In what is likely the critical portion of the Iskanian opinion, the Court also held that the state law rule prohibiting waiver of PAGA claims is not preempted by the FAA. The Court noted that both the FAA’s text and legislative history demonstrate that it applies to private disputes between parties “in a contractual relationship.” Slip op. at 37. The Court found that a PAGA action is not a private dispute, insofar as it involves a dispute between an employer and the state Labor and Workforce Development Agency, the latter of which is the real party in interest. Id. The Court further reviewed the U.S. Supreme Court case law and found that all but one case, EEOC v. Waffle House, Inc., 534 U.S. 279 (2002), involved private disputes between parties in a contractual relationship and were thus inapposite. The Court held that Waffle House, which held that an arbitration agreement between an employee and his employer did not prevent the EEOC from suing the employer on behalf of the employee, controlled the instant case. Slip op. at 39. The Court thus concluded that “[n]othing in the text or legislative history of the FAA nor in the Supreme Court’s construction . . . suggests that the FAA was intended to limit the ability of the states to enhance their public enforcement capacities by enlisting willing employees in qui tam actions.” Id. at 40-41. Importantly, the Court also observed that an unbroken line of U.S. Supreme Court decisions have held that courts should not assume that the historic police powers of the states are preempted “unless that was the clear and manifest purpose of Congress,” that PAGA is clearly within California’s historic police powers and lies at the “heart of state sovereignty,” and that the FAA embodies no such “clear and manifest purpose.” Id. at 42. The Court therefore held that California’s rule prohibiting waiver of PAGA claims is not preempted by the FAA.

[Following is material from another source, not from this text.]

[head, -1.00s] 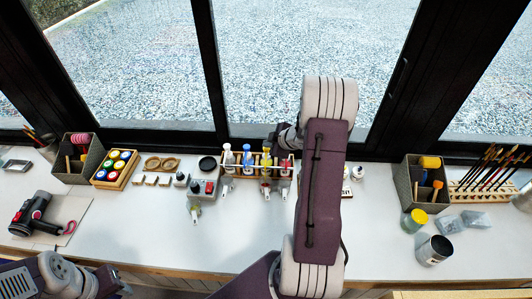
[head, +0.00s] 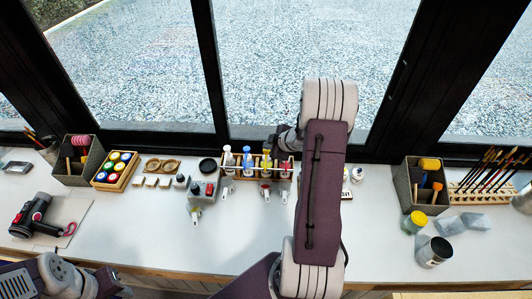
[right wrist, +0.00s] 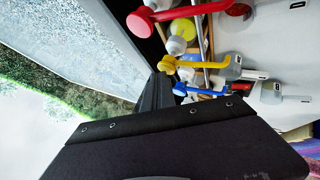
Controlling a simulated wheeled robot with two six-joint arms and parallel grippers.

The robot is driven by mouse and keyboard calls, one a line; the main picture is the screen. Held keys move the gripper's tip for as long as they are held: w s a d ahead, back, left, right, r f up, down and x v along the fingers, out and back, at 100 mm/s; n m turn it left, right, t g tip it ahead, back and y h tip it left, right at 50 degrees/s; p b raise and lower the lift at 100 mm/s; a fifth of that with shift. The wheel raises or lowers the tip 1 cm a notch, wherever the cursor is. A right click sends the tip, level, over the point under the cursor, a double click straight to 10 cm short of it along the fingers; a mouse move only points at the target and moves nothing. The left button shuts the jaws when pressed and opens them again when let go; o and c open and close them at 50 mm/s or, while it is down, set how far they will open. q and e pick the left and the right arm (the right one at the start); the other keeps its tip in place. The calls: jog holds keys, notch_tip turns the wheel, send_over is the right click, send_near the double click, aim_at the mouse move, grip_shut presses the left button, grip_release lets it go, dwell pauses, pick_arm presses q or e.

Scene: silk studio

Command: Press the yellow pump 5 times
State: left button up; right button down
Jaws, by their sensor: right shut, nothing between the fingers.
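The yellow pump (head: 266,163) stands in a wooden rack (head: 232,177) of bottles by the window, between a blue pump (head: 247,158) and a red pump. In the right wrist view its yellow head and long spout (right wrist: 196,64) lie between the red pump (right wrist: 185,13) and the blue pump (right wrist: 181,89). My right gripper (head: 279,138) is shut and empty, close above and beside the yellow pump head; its tips are dark and small in the head view. In the right wrist view the dark gripper (right wrist: 156,91) is close to the yellow head; contact is unclear. My left gripper is out of view.
A tray of paint pots (head: 117,170) and small bottles stand left of the rack. Right of my arm are a grey bin (head: 421,188), a yellow-lidded jar (head: 413,222) and a brush rack (head: 490,187). The front middle of the table is clear.

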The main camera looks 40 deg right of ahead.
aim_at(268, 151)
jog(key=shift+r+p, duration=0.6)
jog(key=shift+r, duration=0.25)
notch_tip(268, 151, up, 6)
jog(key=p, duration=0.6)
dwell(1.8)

Finally, the majority opinion clarified that the rule announced by the Court is not that PAGA claims are inarbitrable, but rather that they cannot be waived entirely. Slip op. at 47 (stating that “CLS must answer the representative PAGA claims in some forum.”). The Court also identified several issues to be decided on remand, including: (i) whether the parties may agree to resolve the PAGA and other claims in the same forum; (ii) if not, whether the claims can be bifurcated and proceed in different forums; and (iii) if bifurcated, which claims should proceed first. Id.

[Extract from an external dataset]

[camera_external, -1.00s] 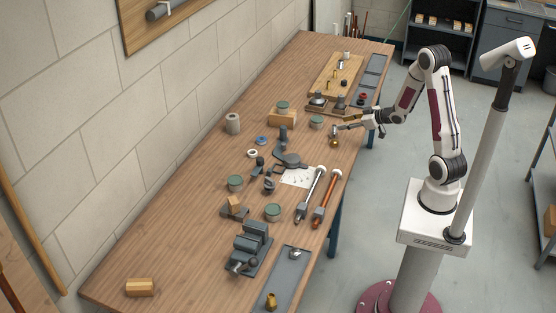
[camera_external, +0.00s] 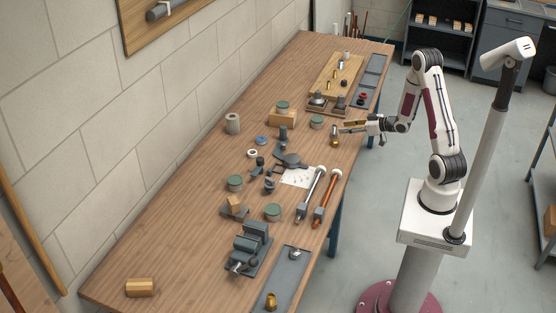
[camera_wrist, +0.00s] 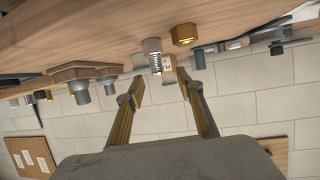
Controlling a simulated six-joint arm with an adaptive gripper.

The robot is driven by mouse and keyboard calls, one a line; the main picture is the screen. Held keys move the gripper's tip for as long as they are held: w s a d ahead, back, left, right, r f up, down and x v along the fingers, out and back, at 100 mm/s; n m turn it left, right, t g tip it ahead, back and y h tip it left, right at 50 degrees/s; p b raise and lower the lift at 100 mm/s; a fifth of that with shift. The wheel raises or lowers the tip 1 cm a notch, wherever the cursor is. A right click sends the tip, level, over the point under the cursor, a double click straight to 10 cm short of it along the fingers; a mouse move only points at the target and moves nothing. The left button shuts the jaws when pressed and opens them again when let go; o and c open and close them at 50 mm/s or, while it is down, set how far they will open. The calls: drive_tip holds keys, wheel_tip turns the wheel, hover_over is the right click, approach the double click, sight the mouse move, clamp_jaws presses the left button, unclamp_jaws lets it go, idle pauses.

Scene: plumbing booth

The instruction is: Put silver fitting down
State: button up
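In the wrist view, the scene is upside down, with the table at the top. The silver fitting (camera_wrist: 152,55), with a hex part and a threaded shank, stands on the table just past my fingertips. It looks free of both fingers. A brass hex fitting (camera_wrist: 184,36) stands beside it. My gripper (camera_wrist: 160,90) is open, with nothing seen between its fingers. In the external view, my gripper (camera_external: 343,127) is low over the table's right edge. A small silver piece (camera_external: 334,129) and a brass piece (camera_external: 334,142) show at its tips.
A wooden board (camera_external: 336,78) with small fittings lies beyond. Green-topped round containers (camera_external: 317,122) stand near. Two long tools (camera_external: 325,197), a white sheet (camera_external: 298,177) and a grey vise (camera_external: 249,245) are on the near side. Bare table (camera_external: 175,215) lies along the wall.

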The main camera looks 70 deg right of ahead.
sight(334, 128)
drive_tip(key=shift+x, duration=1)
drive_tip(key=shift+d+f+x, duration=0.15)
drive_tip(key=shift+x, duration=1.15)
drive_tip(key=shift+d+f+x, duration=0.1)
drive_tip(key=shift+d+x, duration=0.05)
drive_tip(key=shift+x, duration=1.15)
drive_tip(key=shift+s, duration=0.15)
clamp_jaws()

Justices Chin and Baxter concurred with all aspects of the majority’s decision, including that the PAGA waiver in CLS’s agreement is unenforceable, but disagreed with the majority’s reasoning on that latter point. Specifically, whereas the majority found the FAA to be wholly inapplicable to PAGA claims due to their “public” nature, Justice Chin wrote that he would have predicated that holding on the U.S. Supreme Court’s decision in American Express Co. v. Italian Colors Restaurant, 133 S.Ct. 2304 (2013), insofar as Italian Colors reiterated that an arbitration agreement may not “forbid the assertion of certain statutory rights.” Slip op., Chin concurring op. at 5. Because “[r]equiring an arbitration provision to preserve some forum for bringing PAGA actions does not exceed [the FAA’s] limit,” the California rule prohibiting a complete waiver of an employee’s PAGA claims is not preempted by the FAA. Id. at 8.

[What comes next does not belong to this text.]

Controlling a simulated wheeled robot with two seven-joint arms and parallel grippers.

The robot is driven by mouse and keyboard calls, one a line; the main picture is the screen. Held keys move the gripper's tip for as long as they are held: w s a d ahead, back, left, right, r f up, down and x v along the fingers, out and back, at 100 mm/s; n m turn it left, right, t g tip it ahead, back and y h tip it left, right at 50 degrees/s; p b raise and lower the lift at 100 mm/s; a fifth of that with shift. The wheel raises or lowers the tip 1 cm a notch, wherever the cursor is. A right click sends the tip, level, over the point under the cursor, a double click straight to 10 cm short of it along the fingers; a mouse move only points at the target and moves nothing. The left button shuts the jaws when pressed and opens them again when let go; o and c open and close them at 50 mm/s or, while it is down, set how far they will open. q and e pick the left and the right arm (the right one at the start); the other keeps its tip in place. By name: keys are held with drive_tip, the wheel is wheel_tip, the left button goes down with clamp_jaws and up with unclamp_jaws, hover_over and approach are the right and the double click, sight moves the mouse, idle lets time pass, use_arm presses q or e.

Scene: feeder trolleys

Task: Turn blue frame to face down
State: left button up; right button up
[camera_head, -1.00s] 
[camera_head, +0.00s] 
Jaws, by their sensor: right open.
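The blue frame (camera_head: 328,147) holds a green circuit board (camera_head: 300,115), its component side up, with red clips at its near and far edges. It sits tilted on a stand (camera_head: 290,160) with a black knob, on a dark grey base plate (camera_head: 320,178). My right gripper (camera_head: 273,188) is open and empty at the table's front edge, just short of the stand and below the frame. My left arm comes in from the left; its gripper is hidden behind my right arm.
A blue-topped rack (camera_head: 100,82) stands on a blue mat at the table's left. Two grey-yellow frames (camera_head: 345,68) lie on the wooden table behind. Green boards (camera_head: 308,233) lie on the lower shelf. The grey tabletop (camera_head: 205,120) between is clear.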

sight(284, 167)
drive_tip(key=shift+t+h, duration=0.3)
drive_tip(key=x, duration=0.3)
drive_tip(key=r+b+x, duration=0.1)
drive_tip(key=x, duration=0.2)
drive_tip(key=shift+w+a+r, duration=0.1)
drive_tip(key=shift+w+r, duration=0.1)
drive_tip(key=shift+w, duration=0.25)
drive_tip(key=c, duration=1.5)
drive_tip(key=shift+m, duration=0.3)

Finally, Justice Werdegar concurred as to the unenforceability of CLS’s PAGA waiver, but dissented as to the enforcement of the class action waiver. In a strongly-worded defense of the federal labor laws, Justice Werdegar excoriated the majority for ignoring Congress’s declaration 80 years ago that employees have a right to engage in collective action and that contracts purporting to strip those rights are illegal. Because the right to collective litigation has been held to be protected “collective action,” employees’ right to proceed with a class action is therefore protected by the NLRA. Moreover, Justice Werdegar noted that class action waivers in employment contracts “are the descendants of last century’s yellow dog contracts,” referring to the much-maligned agreements that were outlawed in 1932 by the Norris-LaGuardia Act. Justice Werdegar also found no conflict between the FAA and the NLRA, because a rule prohibiting class action waivers would apply equally to arbitration agreements and other contracts, thus falling within the FAA’s savings clause. Slip op., Werdegar dissenting op. at 9. Moreover, she reasoned, if there were a conflict between the FAA and the later-enacted NLRA or Norris-LaGuardia Act, the Norris-LaGuardia Act would prevail, as it expressly repeals other contrary statutes. Id. Justice Werdegar concluded by observing that the majority opinion “rests on the notion that the FAA should be interpreted to operate as a super-statute, limiting the application of both past and future enactments in every particular,” but that the text and legislative history of the Norris-LaGuardia and NLRA “show no such deference” to the FAA. Id. at 13-14. She concluded, “The right of collective action they codify need not yield.” Id. at 14.

While some defense attorneys predictably have hailed the Iskanian decision as a victory for employers, a more accurate assessment would be that it was a mixed bag. Although the California Supreme Court could have adopted the NLRB’s reasoning in D.R. Horton to void the class action waiver before it, that also would have increased the likelihood of review by the U.S. Supreme Court. Further, by announcing that PAGA cannot be waived by arbitration agreements in California, the Court also preserved a powerful form of aggregate litigation for California employees. Indeed, the fact that all seven justices agreed that PAGA waivers are not only illegal under California law, but also that the rule is not preempted by the FAA is a powerful, unified statement, especially in light of recent arbitration-friendly decisions by the U.S. Supreme Court. CLS has indicated some possible interest in filing a petition for certiorari to the U.S. Supreme Court, the deadline for which is September 22, 2014.